また当時の海軍大臣チャーチルが、戦艦や潜水艦の動力に石油を採用することに決定。導入された艦船は、石炭を動力とする旧艦船より高いパフォーマンスを発揮。
連合軍はドイツを海上包囲し石油を始めとした物資の供給を断ったことで、大戦の勝利を手繰り寄せたのでした。
石油が起こした第二次世界大戦
第二次世界大戦の時代になると、戦争はさながら石油争奪戦の様相を呈していました。
日本が太平洋戦争に踏み切った原因も、アメリカ政府による1941年8月の石油全面禁輸でした。当時石油の輸入をほぼアメリカに依存していた日本は、新たな資源獲得を目指してスマトラなどの南方に進出していくことになります。
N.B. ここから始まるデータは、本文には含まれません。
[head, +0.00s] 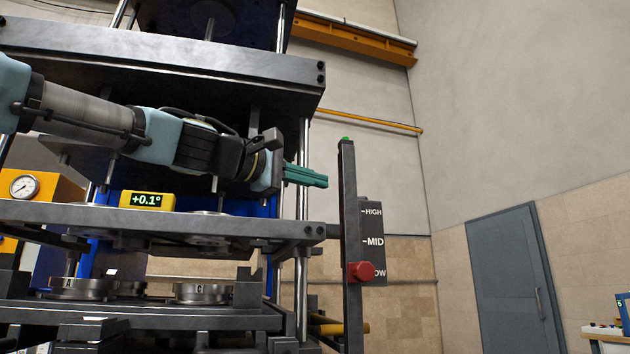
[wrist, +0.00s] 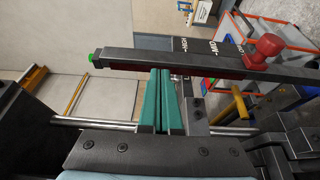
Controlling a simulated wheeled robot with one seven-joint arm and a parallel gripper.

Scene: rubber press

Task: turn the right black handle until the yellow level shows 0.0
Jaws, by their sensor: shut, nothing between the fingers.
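The yellow level (head: 147,200) sits on the press's middle plate in the head view, and its display reads +0.1°. My gripper (head: 320,180), with green fingers, is to the right of the level and above the plate's right end. Its fingers point right, toward the upright dark post. In the wrist view the fingers (wrist: 160,78) are together with nothing between them, and their tips appear close to the post; I cannot tell whether they touch it. I cannot clearly make out the right black handle in either view.
The dark post (head: 348,205) carries a red knob (head: 361,272) beside a HIGH/MID/LOW scale (head: 371,215). Round moulds marked A (head: 80,289) and C (head: 203,294) sit on the lower plate. A pressure gauge (head: 24,187) is at left. Open room lies right of the post.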

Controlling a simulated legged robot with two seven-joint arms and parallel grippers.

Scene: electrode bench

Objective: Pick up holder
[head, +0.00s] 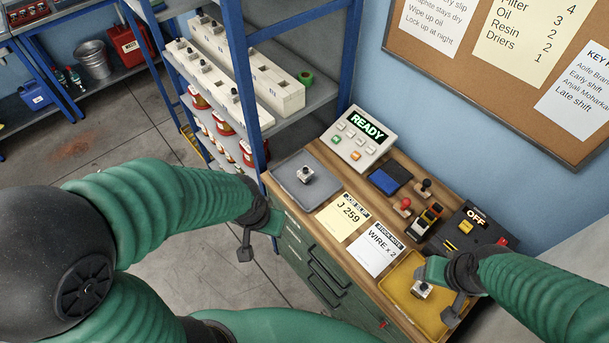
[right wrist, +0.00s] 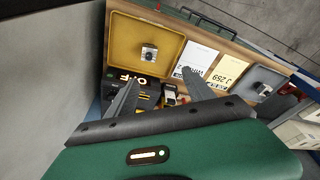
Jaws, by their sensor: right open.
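One small pale holder (head: 422,290) with a dark top sits in the yellow tray (head: 393,290) at the front right. It also shows in the right wrist view (right wrist: 149,52). A second similar holder (head: 305,174) sits on the grey tray (head: 286,188) at the left end of the bench, seen too in the right wrist view (right wrist: 262,88). My right gripper (head: 434,270) is above the yellow tray, beside its holder; its fingers (right wrist: 162,92) are apart and empty.
A JOB SLIP (head: 343,215) and a STOCK NOTE (head: 374,248) lie mid-bench. Behind them stand the READY panel (head: 357,138), blue pad (head: 390,178), stamps (head: 403,206) and OFF unit (head: 470,235). A shelf rack (head: 235,100) stands back left.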

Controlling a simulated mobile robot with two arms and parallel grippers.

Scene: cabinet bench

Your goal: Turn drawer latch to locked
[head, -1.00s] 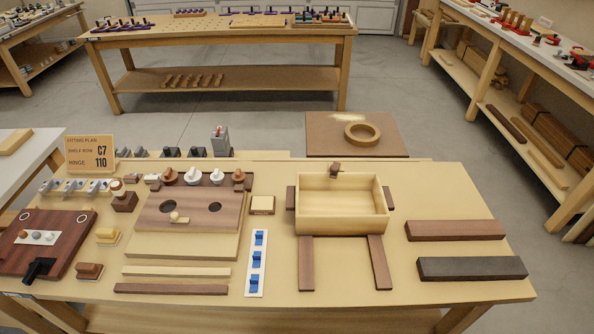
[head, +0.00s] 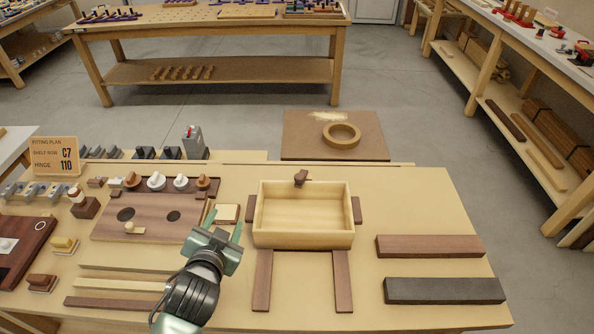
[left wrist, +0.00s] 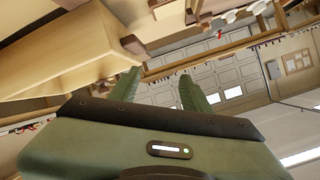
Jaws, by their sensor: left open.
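The open wooden drawer box (head: 303,239) stands on the bench right of centre. A small dark brown latch (head: 301,177) sits on its far rim; its exact angle is hard to make out. My left gripper (head: 223,222) is open and empty, in front of the drawer's left side and apart from the latch. In the left wrist view its two green fingers (left wrist: 160,88) are spread with nothing between them. A pale wooden box side (left wrist: 60,60), seemingly the drawer, fills the upper left there. My right gripper is not in view.
A brown board with two holes (head: 150,218) lies left of the gripper, with several knobs behind it. Dark wood strips (head: 343,280) lie before the drawer. Two thick bars (head: 444,291) lie at right. A sign (head: 55,155) stands at left.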

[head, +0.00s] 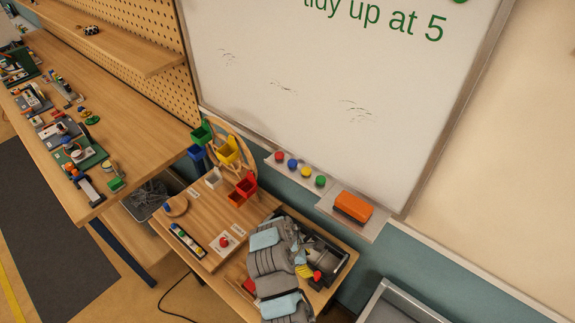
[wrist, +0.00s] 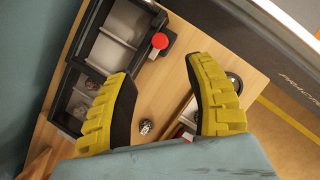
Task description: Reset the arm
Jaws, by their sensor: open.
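My gripper (wrist: 158,85) is open in the wrist view, its two yellow ribbed fingers wide apart with nothing between them. Below the fingers is a wooden table top (wrist: 165,85). In the head view my grey and light-blue arm is bent low over the front right of the small table (head: 200,215). One yellow finger (head: 303,271) shows there beside a black tray (head: 335,262). The arm hides much of that corner and the rest of the gripper.
The wrist view shows the tray's compartments (wrist: 112,52), a red round knob (wrist: 159,41) and a small metallic piece (wrist: 146,127) close by. A wheel with coloured buckets (head: 228,150) stands behind. A whiteboard (head: 330,90) rises at the back. A cluttered workbench (head: 125,125) is left.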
これはドイツやイタリアも同じで、他の経済ブロックから石油資源を獲得できず、膨大な国内需要を満たしきれずに他地域に進出するという流れが戦争につながっていきました。
イタリアは石油の輸送ルートであったスエズ運河制圧を画策。ドイツはソ連の石油埋蔵地帯の獲得を目指しました。
資源が起こす民族紛争
石油と言えばアラブ諸国を連想しますが、この地帯で石油が本格的に発掘されるようになったのは第二次世界大戦後のこと。
ドバイの発展を見ると、いかに石油がもたらす富がすさまじいか分かりますね。
一方で石油を巡った紛争は世界中で絶えず、中央アジア、カフカス、アフリカ、南米などで地域紛争が絶えません。
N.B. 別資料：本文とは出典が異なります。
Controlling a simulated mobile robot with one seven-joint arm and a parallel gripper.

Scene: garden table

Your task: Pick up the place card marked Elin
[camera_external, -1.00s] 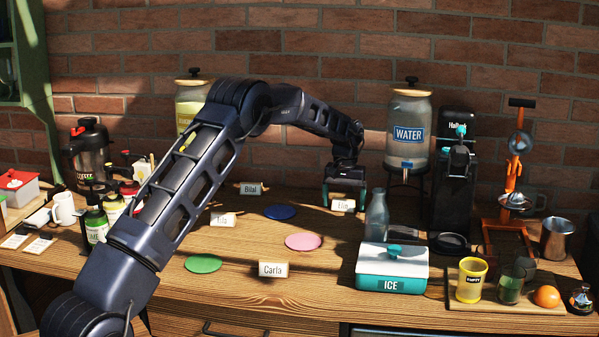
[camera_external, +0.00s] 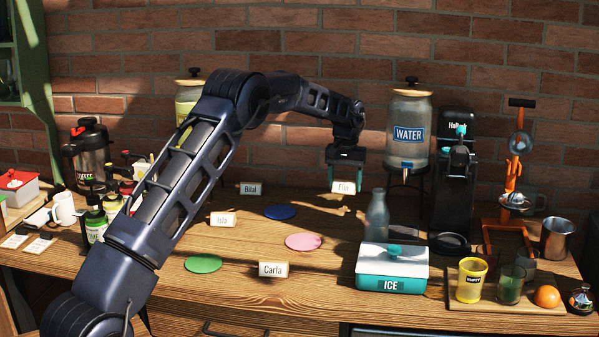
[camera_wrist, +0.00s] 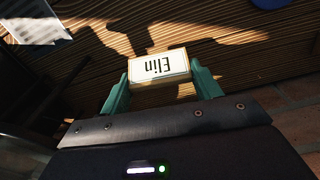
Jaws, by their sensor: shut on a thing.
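The white place card marked Elin (camera_external: 343,187) is between the teal fingers of my gripper (camera_external: 346,181), above the back of the wooden table. In the wrist view the card (camera_wrist: 159,66) shows its name upside down, with one finger against each end. My gripper (camera_wrist: 160,84) is shut on it. The other cards stand on the table: Bilal (camera_external: 251,189) at the back, Isla (camera_external: 223,219) at the left and Carla (camera_external: 273,269) at the front.
Blue (camera_external: 280,212), pink (camera_external: 303,242) and green (camera_external: 203,264) discs lie on the table. A glass bottle (camera_external: 377,215) and the ice box (camera_external: 391,267) are right of my gripper. The water dispenser (camera_external: 408,130) stands behind, near the brick wall.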

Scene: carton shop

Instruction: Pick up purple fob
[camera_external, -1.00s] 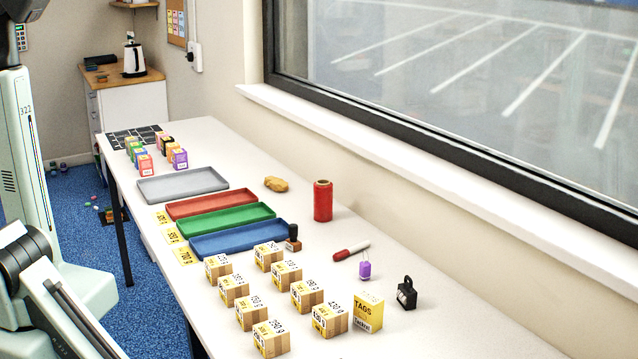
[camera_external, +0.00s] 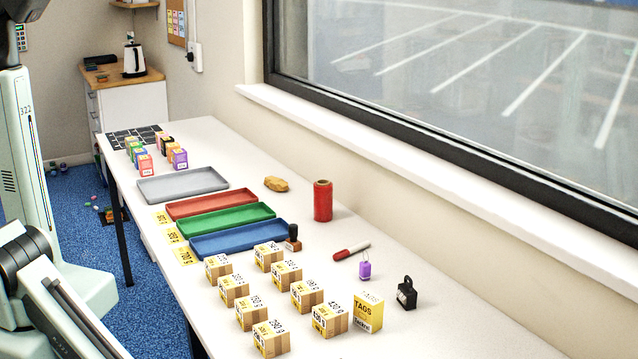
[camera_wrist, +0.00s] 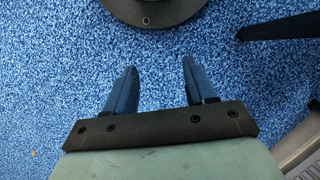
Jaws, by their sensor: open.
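The purple fob (camera_external: 365,270) lies on the white table, just below the end of a red-and-white marker and left of a black padlock-like object. A small loop shows at its top. My gripper (camera_wrist: 156,88) shows in the wrist view with its two fingers apart and nothing between them. It is over the blue carpet, away from the table top. The fob is not in the wrist view, and my gripper's fingers are not in the external view.
Several small cartons (camera_external: 304,296) and a yellow tags box (camera_external: 368,312) stand in front of the fob. A red spool (camera_external: 323,201) stands behind. Blue (camera_external: 240,240), green and red trays sit left. A window ledge (camera_external: 430,160) runs along the back.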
民族問題や宗教問題とも複雑に絡んでいるので円満な解決というのはなかなか難しく、強権的に押さえつけることで暴力が噴出することを防ぐ以外の方法が見当たらないのもの事実です。
石油ピーク論は本当か
先述のぼくの中学教師は、
「あと20年で石油はなくなるんだぞ」
と言って子どもたちをビビらせていましたが、あれから15年近く経ちましたが一向にそのような傾向は見当たりません。
もともと1957年にアメリカの学者キング・ハバートが発表した論文「Nuclear Energy and the Fossil Fuels」で最初に発表された理論で、
これによると、アメリカの石油生産は1966年から71年の間にピークを迎えて以降は沈下し、資源は枯渇に向かうというもの。
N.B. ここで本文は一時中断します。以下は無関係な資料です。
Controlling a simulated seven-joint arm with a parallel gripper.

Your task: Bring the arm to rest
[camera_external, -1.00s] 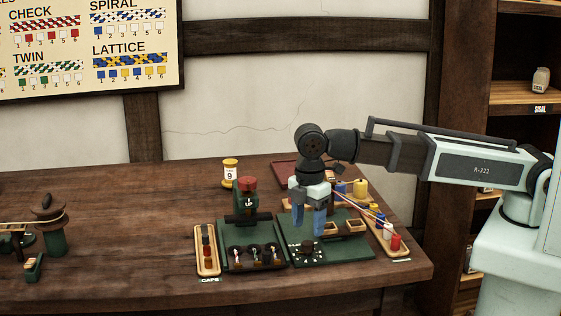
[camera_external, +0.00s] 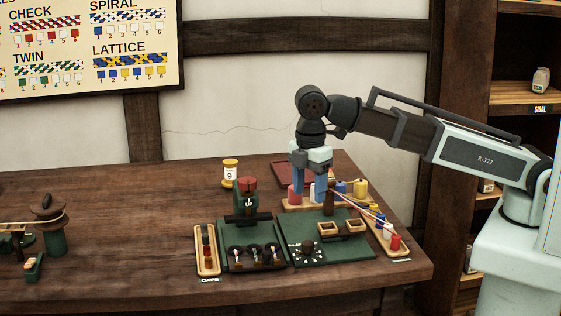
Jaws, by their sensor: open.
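My gripper (camera_external: 308,194) points down above the right part of the wooden table. Its two blue fingers are apart and I see nothing held between them.
A green stand with a red top (camera_external: 247,184) is left of my gripper. A tray of caps (camera_external: 207,262) lies at the table's front, and a tray of bobbins (camera_external: 395,242) at the right. A yellow spool marked 9 (camera_external: 230,173) stands behind. The table's left middle (camera_external: 130,225) is clear.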

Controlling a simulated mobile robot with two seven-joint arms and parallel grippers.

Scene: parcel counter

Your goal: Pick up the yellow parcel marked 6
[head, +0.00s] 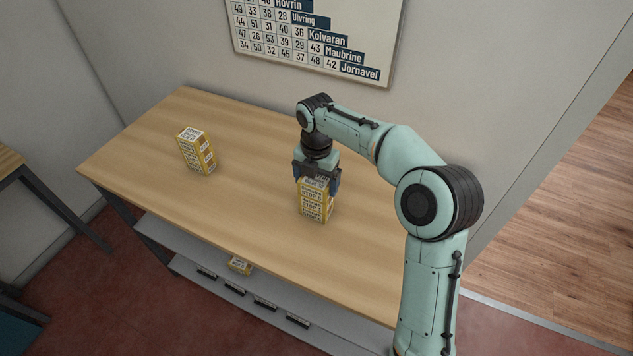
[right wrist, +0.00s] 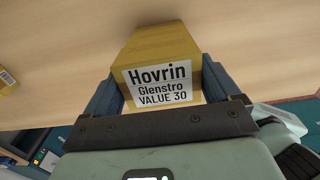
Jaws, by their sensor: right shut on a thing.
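My right gripper (head: 316,178) is shut on the top end of a tall yellow parcel (head: 315,205) at the middle of the wooden table. The parcel looks upright; I cannot tell whether its base touches the table. Its side labels begin with "STOP", but the number is too small to read surely. In the right wrist view the parcel (right wrist: 158,45) sits between both fingers, and its end label reads "Hovrin, Glenstro, VALUE 30". A similar yellow parcel (head: 197,151) stands at the table's left; its number is also unclear. My left gripper is not in view.
The wooden table (head: 240,190) is clear between the two standing parcels. A third yellow parcel (head: 239,265) lies on the grey shelf (head: 205,262) below the table's front edge. A chart (head: 315,40) with names and numbers hangs on the wall behind.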

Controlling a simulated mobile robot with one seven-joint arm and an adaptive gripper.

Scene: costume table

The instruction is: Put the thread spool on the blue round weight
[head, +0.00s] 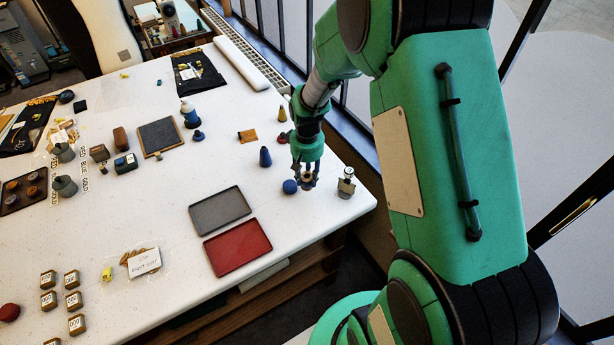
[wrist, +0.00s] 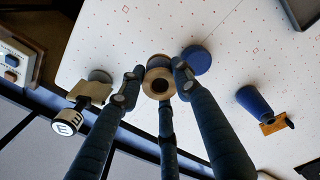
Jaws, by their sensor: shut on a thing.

2010年には国際エネルギー機関(IEA)が、2006年に世界の石油生産はピークを迎えていて、以降は沈下に向かうという予測をしました。
これらは理論的には決して間違いではないっぽいのですが、
シェールガスの技術が普及したこともありアメリカでも石油の生産力は上がっているし、液化天然ガスは引き続き世界的な需要の高まりもあって生産の上昇が見込まれています。
当面のところ、差し迫った石油枯渇の危機はないというのが実際のようです。
本当に石油の枯渇の瞬間が訪れた時には、そのころにはたして人類は新たな代替エネルギーを獲得できているでしょうか。
まとめ
これだけ毎日使っている燃料が、実際のところどこからやってくるのかよくわからないって何か怖いですね。星新一のショートショートを思い出しました。
一時期「次世代エネルギー」と騒がれていたバイオエタノールも食糧問題を考えると微妙だし、
燃える氷と言われるメタンハイドレードも、本格的に利用されるまでまだまだ時間がかかりそうだし、
やはり当面は石油に依存することになるのでしょう。
しかしわずか100年ちょっとの歴史しかないのに資源枯渇が唱えられるなんて、本当に人間のエネルギー消費量はすさまじいですね。
これから世界人口が増えて、今の我々のようなライフスタイルを多くの人が取り始めると、いったいどうなってしまうのか。ちょっとゾッとします。